La Cour de justice de l’Union européenne, par une décision de sa neuvième chambre, apporte des précisions majeures concernant le classement tarifaire des compléments alimentaires liquides. Un distributeur a commercialisé une préparation contenant du fer, des vitamines et des extraits végétaux, conditionnée en flacons de deux cents millilitres pour une consommation quotidienne.
L’autorité douanière compétente, saisie d’une demande de renseignement tarifaire contraignant en mars deux mille vingt-trois, a classé cette marchandise dans la position 2202 de la nomenclature combinée. Elle a considéré que ce produit constituait une boisson tonique destinée à être consommée à l’état pur, rejetant ainsi la qualification de préparation alimentaire diverse.
Le distributeur a contesté cette décision devant la Cour d’appel de Bucarest, soutenant que la nature de complément alimentaire imposait un classement sous la position résiduelle 2106. La juridiction de renvoi a décidé de surseoir à statuer par un arrêt du mois de septembre deux mille vingt-trois afin d’interroger la Cour de justice.
Le litige repose sur le point de savoir si une préparation liquide, bien que consommée en doses réduites, relève des boissons non alcooliques ou des préparations alimentaires. La Cour répond que cette marchandise doit être classée sous la position 2202 en raison de sa forme liquide permettant une consommation humaine directe et immédiate.
L’analyse de cette solution impose d’étudier l’affirmation du critère de la forme liquide pour le classement tarifaire avant d’envisager la primauté des propriétés objectives sur la qualification commerciale.
I. L’affirmation du critère de la forme liquide pour le classement tarifaire
La juridiction luxembourgeoise fonde son raisonnement sur une conception extensive de la notion de boisson, laquelle englobe toute préparation liquide propre à la consommation humaine directe. Cette approche privilégie l’état physique du produit sur les modalités concrètes de son absorption ou les finalités thérapeutiques poursuivies par le consommateur final.
A. L’assimilation des préparations liquides aux boissons non alcooliques
La Cour rappelle que le terme de boisson désigne tout liquide propre à la consommation humaine, sans égard pour la quantité absorbée ou les matières premières. Elle souligne que « ce terme doit être compris comme une notion générique, désignant tous les liquides destinés à la consommation humaine » dès lors qu’ils sont propres à l’usage.

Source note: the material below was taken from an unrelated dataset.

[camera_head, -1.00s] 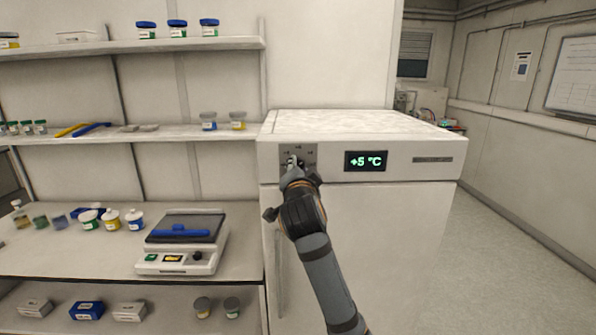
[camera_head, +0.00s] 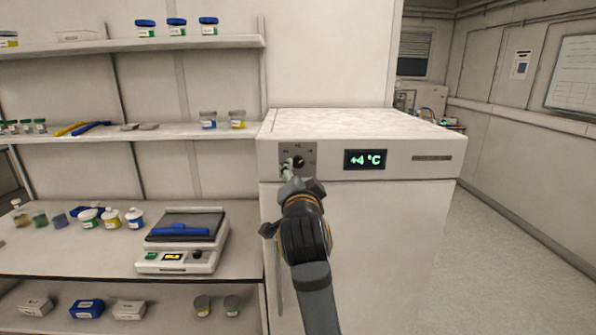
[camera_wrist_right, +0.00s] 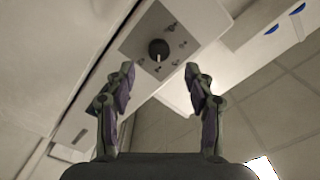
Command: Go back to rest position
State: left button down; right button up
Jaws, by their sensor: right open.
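My right gripper (camera_head: 289,172) is in front of the top left of a white fridge (camera_head: 380,225), just below the black dial (camera_head: 299,162) on its grey plate. In the right wrist view, its two fingers (camera_wrist_right: 159,85) are spread apart with nothing between them. The dial (camera_wrist_right: 158,48) shows beyond the fingertips, apart from them. The fridge display (camera_head: 365,160) reads +4 °C in green. My left gripper is not in view.
A bench on the left holds a scale (camera_head: 182,241) with a blue tool on it and several small jars. Wall shelves (camera_head: 130,133) above carry more jars. The floor (camera_head: 500,240) right of the fridge is clear.

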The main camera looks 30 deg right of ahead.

Cette interprétation inclut explicitement les préparations toniques susceptibles d’être consommées directement, même si elles ne sont absorbées qu’en très petites quantités par le biais de cuillerées. L’état liquide constitue ici la caractéristique essentielle qui détermine l’affectation de la marchandise à la catégorie des boissons plutôt qu’à celle des préparations alimentaires solides.
B. L’indifférence de la destination physiologique du produit
Le classement tarifaire ne saurait dépendre de facteurs subjectifs tels que la volonté de maintenir l’organisme en bonne santé ou d’étancher une soif particulière. La Cour affirme que « leur classement ne saurait dépendre de facteurs purement subjectifs et variables, comme la manière de consommer ces boissons ou le but de leur absorption ».

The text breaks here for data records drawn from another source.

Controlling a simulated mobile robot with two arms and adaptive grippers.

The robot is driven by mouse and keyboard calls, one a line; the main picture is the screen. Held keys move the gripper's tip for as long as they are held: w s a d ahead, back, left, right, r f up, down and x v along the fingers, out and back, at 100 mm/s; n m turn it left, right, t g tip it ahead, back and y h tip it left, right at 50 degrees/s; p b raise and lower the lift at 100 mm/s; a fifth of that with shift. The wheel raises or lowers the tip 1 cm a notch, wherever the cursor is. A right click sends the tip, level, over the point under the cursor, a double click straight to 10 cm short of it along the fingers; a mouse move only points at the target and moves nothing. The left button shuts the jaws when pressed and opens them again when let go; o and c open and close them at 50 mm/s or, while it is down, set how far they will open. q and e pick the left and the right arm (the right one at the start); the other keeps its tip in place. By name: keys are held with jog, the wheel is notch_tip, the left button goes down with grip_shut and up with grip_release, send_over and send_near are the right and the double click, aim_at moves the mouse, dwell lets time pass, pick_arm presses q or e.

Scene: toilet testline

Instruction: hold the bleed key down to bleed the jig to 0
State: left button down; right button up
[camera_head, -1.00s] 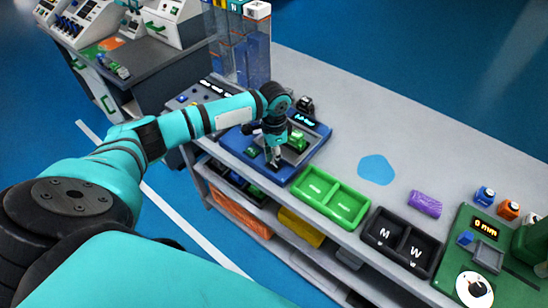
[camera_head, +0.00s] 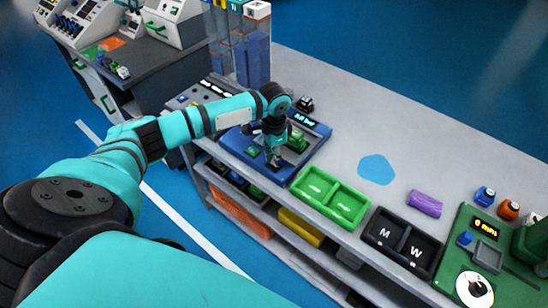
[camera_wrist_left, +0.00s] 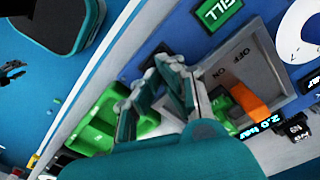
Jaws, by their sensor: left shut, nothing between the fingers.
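The jig is a blue panel (camera_head: 305,153) at the near edge of the bench. A small lit display (camera_head: 304,119) sits on its far side; the wrist view shows it reading about 2.0 bar (camera_wrist_left: 255,127). My left gripper (camera_head: 273,163) points down over the jig's near part, shut and empty. In the left wrist view its fingers (camera_wrist_left: 168,75) are together beside a grey OFF/ON switch plate (camera_wrist_left: 243,62) with an orange lever (camera_wrist_left: 250,102). A green FILL label (camera_wrist_left: 218,12) lies beyond. The bleed key cannot be made out, and contact cannot be told. My right gripper is not in view.
A green two-part tray (camera_head: 347,205) and a black tray marked M and W (camera_head: 402,243) stand to the right. A purple cylinder (camera_head: 425,204) and a green station (camera_head: 510,285) lie further right. Clear tubes (camera_head: 256,60) stand behind the jig.

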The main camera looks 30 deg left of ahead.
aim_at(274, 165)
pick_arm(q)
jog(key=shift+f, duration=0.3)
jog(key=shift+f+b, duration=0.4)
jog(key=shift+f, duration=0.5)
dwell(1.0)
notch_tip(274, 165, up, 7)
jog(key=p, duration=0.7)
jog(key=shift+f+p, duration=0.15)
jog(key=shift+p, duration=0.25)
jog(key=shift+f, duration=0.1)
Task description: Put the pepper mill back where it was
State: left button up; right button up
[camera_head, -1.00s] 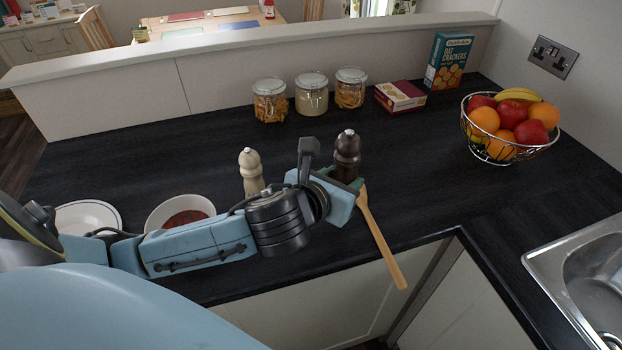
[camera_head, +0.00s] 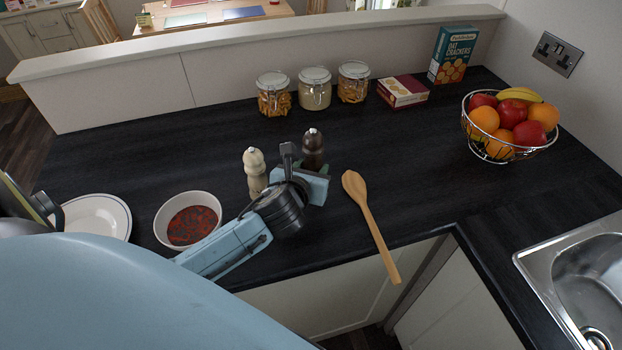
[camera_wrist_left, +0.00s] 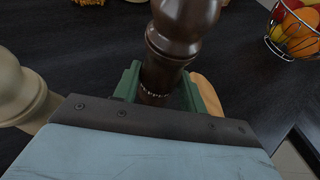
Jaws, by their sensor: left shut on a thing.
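The dark brown pepper mill (camera_head: 313,146) is upright over the counter, between the fingers of my left gripper (camera_head: 312,172). My right gripper is not in view.
A wooden spoon (camera_head: 368,215) lies right of the gripper, its handle over the front edge. A bowl of red food (camera_head: 188,220) and a plate (camera_head: 98,216) are at left. Jars (camera_head: 314,90), boxes (camera_head: 403,92) and a fruit bowl (camera_head: 510,125) stand behind. Counter beyond the mills is clear.

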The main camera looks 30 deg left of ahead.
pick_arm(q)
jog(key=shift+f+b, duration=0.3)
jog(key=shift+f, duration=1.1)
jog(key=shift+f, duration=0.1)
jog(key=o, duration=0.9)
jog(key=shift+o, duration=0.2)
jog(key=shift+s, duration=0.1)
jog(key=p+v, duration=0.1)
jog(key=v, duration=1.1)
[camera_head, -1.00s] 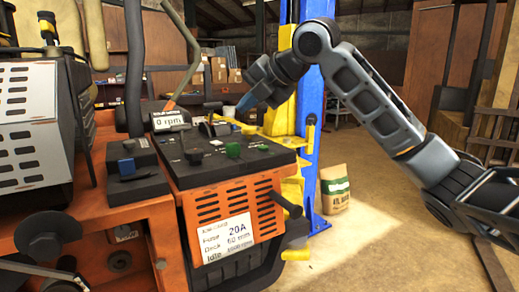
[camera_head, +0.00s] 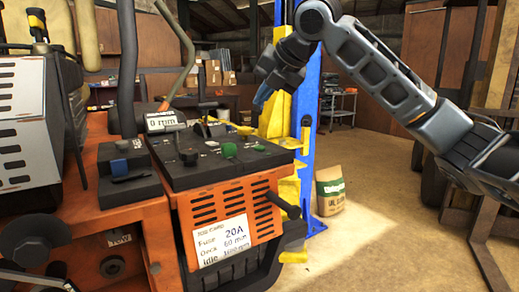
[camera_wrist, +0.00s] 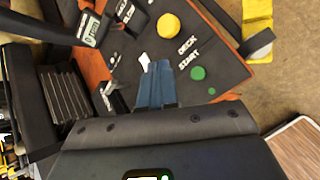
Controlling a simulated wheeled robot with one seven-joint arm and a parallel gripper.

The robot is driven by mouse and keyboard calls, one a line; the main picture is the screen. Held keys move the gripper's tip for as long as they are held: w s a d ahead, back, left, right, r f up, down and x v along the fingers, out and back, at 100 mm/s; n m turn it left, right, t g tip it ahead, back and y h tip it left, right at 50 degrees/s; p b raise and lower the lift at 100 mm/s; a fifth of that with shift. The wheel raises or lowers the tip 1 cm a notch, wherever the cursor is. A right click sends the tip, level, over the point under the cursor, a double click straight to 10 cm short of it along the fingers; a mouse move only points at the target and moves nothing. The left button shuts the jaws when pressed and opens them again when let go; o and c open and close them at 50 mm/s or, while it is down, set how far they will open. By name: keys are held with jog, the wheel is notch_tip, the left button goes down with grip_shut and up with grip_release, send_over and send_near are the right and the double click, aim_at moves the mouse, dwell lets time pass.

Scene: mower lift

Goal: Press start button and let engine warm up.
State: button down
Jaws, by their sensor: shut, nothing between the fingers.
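The mower's dark control panel (camera_head: 215,168) sits on its orange body. The green button (camera_head: 229,150) stands on the panel; in the wrist view the green button (camera_wrist: 198,73) is beside the word START. The display (camera_head: 165,121) reads 0 rpm. My gripper (camera_head: 261,104) is above and to the right of the green button, its blue fingers pointing down, apart from the panel. In the wrist view my gripper (camera_wrist: 153,68) is shut and empty, over the panel to the left of the green button.
A yellow knob (camera_wrist: 168,26) and a small green spot (camera_wrist: 211,91) are on the panel, and a dark knob (camera_head: 188,156) is left of the button. A blue lift post (camera_head: 308,130) stands behind.

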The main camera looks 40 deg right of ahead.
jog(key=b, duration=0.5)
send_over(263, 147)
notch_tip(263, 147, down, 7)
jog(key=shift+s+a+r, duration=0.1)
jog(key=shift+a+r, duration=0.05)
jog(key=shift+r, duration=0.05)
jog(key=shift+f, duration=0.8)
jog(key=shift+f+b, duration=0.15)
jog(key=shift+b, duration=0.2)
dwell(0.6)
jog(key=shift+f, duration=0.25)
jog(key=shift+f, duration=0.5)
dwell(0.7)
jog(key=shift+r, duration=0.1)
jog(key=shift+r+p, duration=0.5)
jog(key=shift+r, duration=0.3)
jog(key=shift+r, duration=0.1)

Dès lors, la fonction de complément alimentaire, bien que reconnue par d’autres réglementations européennes, ne modifie pas les propriétés objectives intrinsèques de la marchandise pour les douanes. La destination physiologique du produit reste subordonnée à sa forme liquide, laquelle dicte impérativement son rattachement à la position tarifaire des boissons non alcooliques.
II. La primauté des propriétés objectives sur la nature de complément alimentaire
La solution retenue consacre l’exclusion de la position résiduelle au profit d’une catégorie plus spécifique définie par les caractéristiques physiques et matérielles du produit importé. Cette hiérarchie des normes tarifaires garantit la sécurité juridique des échanges commerciaux tout en limitant l’influence des dénominations marketing sur les droits de douane.

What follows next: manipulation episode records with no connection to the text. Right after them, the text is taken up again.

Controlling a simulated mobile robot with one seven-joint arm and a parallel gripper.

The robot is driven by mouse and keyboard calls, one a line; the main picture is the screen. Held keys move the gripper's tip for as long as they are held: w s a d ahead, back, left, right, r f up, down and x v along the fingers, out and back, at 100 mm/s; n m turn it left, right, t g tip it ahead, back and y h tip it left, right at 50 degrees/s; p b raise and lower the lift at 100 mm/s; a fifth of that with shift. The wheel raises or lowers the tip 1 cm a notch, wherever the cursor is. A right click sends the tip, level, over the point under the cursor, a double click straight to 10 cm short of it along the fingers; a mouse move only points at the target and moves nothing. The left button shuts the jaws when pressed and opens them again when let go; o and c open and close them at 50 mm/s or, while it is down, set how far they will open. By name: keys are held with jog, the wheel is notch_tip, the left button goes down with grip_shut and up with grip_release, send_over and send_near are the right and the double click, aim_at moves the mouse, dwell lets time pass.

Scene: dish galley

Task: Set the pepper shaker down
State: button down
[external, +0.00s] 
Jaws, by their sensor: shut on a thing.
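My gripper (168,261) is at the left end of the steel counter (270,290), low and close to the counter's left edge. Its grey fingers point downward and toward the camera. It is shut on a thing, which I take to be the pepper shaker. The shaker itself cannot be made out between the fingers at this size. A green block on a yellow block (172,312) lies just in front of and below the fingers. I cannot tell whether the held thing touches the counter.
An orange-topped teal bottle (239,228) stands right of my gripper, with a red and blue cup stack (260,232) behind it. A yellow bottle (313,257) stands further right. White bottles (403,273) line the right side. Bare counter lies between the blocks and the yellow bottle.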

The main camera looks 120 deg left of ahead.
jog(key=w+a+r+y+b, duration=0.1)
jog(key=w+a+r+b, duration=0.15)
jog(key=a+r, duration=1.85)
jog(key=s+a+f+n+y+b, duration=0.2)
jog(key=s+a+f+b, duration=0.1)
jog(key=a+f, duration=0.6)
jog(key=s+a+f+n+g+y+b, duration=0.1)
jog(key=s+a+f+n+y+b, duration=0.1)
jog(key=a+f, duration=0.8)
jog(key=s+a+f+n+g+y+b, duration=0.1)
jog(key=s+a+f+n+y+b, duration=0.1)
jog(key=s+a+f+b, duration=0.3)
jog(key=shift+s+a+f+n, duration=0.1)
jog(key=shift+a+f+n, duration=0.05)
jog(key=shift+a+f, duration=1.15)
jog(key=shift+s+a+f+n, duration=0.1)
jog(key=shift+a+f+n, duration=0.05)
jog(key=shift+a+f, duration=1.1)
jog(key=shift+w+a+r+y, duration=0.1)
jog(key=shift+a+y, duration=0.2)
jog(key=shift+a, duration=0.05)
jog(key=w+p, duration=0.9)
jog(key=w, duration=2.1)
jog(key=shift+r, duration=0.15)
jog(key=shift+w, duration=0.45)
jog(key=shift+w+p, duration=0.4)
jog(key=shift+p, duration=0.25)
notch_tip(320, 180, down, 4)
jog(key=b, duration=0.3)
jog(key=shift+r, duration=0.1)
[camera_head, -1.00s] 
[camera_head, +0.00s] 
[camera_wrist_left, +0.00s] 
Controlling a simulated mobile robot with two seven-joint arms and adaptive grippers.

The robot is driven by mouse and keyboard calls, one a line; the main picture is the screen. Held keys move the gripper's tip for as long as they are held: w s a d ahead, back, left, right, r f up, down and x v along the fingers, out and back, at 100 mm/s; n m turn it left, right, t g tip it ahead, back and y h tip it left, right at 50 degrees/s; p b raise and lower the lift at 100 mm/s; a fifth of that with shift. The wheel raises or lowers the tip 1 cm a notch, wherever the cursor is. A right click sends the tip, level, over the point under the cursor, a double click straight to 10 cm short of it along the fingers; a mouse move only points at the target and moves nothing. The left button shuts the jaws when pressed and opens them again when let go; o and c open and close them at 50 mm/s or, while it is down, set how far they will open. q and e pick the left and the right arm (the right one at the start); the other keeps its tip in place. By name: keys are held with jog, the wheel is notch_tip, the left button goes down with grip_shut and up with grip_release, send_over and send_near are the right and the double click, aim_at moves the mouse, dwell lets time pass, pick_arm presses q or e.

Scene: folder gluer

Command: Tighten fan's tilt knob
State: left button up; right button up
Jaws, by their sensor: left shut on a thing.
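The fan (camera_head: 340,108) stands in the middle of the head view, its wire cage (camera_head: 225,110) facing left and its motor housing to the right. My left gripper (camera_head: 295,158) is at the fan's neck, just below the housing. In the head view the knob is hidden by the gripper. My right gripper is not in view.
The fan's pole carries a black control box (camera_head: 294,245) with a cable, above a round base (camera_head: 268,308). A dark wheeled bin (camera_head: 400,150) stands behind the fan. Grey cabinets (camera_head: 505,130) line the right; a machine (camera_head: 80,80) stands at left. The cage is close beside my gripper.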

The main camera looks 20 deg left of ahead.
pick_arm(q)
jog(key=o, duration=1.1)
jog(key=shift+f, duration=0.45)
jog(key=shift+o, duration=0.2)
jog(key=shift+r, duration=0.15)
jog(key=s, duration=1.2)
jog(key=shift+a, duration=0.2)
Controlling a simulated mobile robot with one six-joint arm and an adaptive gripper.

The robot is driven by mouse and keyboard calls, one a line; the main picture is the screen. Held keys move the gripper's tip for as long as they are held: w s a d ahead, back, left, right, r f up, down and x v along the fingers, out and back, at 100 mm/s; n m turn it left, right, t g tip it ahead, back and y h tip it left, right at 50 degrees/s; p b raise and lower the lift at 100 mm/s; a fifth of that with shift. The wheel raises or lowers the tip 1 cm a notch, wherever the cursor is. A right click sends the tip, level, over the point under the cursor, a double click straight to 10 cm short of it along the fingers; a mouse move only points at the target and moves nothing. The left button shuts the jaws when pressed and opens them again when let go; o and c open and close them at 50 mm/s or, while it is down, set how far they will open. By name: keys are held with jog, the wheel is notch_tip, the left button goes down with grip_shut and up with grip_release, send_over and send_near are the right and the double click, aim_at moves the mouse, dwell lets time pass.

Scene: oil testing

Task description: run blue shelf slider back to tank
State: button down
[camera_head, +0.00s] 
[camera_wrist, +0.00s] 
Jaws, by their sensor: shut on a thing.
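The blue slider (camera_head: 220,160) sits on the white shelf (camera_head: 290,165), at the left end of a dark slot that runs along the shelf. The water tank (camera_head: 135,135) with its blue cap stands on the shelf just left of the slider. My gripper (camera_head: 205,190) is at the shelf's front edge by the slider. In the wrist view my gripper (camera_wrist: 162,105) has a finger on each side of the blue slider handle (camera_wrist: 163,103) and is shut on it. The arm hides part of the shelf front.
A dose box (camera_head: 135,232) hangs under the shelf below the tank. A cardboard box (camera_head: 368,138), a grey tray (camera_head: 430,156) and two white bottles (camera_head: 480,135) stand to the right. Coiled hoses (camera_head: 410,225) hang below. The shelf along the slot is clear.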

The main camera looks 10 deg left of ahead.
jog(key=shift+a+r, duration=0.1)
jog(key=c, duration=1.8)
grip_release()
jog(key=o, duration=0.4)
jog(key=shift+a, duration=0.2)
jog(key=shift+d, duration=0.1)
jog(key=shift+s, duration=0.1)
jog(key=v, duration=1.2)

A. La subordination de la position résiduelle à la spécificité de la forme
La position 2106 de la nomenclature combinée revêt un caractère résiduel car elle concerne uniquement les préparations alimentaires qui ne sont pas dénommées ou comprises ailleurs. Puisque la préparation litigieuse présente les caractéristiques d’une boisson, elle relève nécessairement de la position 2202, ce qui exclut d’emblée toute application de la catégorie générale.
La Cour précise que la forme liquide est une « caractéristique objective les excluant du classement dans la position 2106 », car cette dernière vise prioritairement les gélules ou comprimés. Le juge privilégie donc une lecture stricte des chapitres de la nomenclature afin d’assurer une application uniforme du tarif douanier commun sur le territoire européen.
B. Une solution garantissant la cohérence de la jurisprudence européenne
En confirmant sa jurisprudence antérieure, la Cour écarte les avis de classement contradictoires issus d’organisations internationales pour maintenir la stabilité de ses propres critères d’interprétation. Elle refuse que la qualification de complément alimentaire issue de la directive 2002/46 puisse influencer le classement tarifaire en raison des objectifs divergents de ces textes.
Cette décision renforce la prévisibilité pour les opérateurs en liant le classement à un examen visuel et technique simple plutôt qu’à des allégations de santé. Elle confirme que la forme liquide demeure le critère de distinction suprême entre les boissons et les autres types de préparations alimentaires au sein du marché intérieur.